» To do: Filter the data below for the string "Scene" and copy each matching line.

» Data in this exercise:
++++
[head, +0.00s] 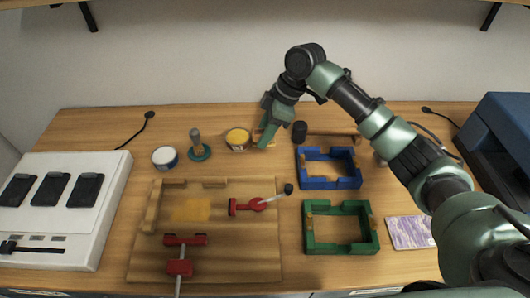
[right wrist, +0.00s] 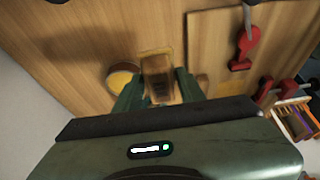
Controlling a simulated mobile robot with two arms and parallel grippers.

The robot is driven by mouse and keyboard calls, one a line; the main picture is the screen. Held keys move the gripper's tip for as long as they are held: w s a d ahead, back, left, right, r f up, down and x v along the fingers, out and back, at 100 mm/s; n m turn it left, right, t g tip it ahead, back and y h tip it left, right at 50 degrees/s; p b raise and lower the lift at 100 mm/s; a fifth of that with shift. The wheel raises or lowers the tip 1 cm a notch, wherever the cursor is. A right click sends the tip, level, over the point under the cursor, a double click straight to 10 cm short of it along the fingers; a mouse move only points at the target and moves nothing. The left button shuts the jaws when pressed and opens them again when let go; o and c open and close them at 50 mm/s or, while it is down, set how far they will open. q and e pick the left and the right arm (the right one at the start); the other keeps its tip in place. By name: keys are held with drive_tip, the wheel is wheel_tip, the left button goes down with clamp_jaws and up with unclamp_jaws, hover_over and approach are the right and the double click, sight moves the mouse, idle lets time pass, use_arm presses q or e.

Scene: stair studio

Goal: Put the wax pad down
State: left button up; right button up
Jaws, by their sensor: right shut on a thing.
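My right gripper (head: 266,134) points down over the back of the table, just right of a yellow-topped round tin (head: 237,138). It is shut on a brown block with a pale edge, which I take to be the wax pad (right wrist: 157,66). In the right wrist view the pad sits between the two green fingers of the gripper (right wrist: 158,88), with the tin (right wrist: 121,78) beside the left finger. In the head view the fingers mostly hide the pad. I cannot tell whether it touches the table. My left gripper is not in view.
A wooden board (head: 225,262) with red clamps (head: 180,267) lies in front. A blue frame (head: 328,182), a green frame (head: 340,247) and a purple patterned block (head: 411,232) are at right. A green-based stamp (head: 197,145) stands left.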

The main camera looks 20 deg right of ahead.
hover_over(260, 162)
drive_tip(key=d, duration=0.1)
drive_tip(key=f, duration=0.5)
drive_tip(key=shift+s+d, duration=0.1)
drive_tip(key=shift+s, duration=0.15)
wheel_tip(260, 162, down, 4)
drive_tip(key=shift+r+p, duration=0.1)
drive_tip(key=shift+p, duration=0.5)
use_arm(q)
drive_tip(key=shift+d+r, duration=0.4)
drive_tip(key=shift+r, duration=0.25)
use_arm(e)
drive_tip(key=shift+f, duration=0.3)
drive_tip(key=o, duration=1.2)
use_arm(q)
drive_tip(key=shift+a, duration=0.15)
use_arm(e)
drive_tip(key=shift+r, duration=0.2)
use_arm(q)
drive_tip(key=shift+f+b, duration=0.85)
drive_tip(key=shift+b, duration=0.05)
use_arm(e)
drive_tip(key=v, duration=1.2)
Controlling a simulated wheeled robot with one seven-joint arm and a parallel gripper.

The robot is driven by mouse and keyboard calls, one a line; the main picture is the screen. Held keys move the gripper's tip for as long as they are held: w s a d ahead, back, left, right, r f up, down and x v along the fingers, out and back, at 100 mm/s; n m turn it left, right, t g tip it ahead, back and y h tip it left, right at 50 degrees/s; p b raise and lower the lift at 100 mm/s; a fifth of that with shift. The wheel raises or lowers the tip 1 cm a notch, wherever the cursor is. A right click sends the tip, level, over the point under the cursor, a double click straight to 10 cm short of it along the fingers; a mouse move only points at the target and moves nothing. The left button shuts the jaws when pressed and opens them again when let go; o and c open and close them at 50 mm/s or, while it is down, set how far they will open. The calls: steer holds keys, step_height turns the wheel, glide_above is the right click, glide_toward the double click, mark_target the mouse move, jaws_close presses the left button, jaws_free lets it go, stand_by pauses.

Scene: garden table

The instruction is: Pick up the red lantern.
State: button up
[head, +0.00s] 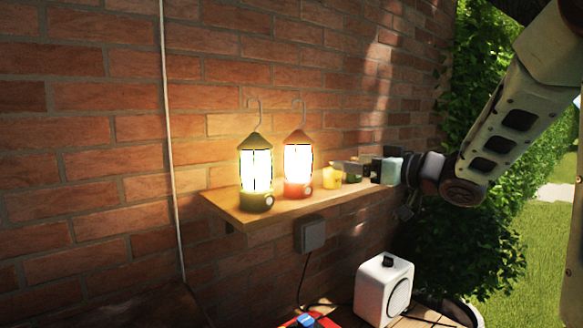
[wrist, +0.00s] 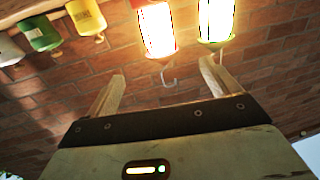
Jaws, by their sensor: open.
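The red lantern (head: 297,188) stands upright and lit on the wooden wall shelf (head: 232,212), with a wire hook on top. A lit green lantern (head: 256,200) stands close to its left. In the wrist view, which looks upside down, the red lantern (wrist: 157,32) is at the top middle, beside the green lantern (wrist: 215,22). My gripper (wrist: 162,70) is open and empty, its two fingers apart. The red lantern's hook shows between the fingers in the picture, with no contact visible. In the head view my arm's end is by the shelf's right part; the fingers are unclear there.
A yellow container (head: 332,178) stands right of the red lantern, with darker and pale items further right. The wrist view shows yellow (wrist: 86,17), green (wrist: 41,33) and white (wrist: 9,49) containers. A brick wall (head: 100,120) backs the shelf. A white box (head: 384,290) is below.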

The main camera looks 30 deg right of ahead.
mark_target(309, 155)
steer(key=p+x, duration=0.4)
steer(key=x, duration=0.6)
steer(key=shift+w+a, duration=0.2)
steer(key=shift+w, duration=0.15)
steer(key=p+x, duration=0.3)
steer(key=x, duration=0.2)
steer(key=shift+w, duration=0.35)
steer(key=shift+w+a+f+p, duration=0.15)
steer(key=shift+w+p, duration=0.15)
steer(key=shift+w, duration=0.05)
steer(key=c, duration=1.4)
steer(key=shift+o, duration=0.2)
++++
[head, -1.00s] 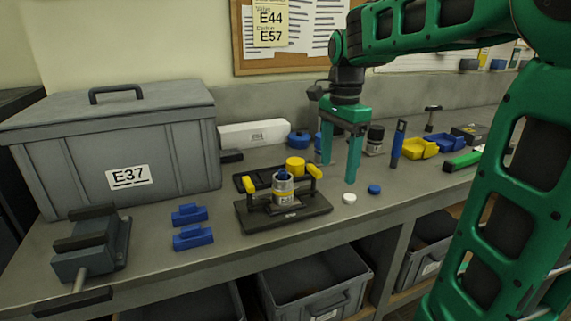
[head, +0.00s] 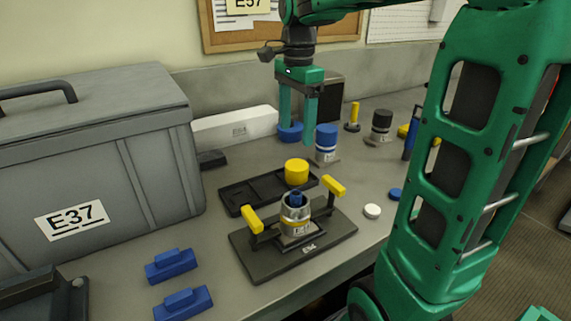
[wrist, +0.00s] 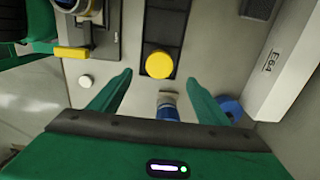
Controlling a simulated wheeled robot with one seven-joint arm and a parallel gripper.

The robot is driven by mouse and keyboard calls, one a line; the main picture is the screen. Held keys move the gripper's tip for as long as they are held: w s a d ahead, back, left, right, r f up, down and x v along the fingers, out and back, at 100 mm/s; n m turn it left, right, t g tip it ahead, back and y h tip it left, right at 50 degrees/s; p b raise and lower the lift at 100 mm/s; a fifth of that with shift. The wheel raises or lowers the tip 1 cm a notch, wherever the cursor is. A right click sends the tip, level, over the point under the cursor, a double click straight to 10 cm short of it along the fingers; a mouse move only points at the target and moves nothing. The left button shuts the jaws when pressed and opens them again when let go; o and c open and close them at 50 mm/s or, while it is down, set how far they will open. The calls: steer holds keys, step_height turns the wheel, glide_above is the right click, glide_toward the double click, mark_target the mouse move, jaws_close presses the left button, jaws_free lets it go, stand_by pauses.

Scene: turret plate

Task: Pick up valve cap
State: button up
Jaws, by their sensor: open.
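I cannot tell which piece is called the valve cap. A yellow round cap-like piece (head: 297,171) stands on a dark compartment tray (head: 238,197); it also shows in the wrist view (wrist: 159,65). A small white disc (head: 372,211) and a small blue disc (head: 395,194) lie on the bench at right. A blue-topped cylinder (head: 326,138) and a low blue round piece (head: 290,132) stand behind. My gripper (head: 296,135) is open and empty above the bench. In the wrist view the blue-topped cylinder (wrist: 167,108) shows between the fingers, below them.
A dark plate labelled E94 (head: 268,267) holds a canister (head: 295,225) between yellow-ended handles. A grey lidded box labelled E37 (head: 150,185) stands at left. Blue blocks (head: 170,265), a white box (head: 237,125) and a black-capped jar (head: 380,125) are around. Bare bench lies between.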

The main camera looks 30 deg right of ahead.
++++
» Solution to this exercise:
Scene: stair studio
Scene: garden table
Scene: turret plate

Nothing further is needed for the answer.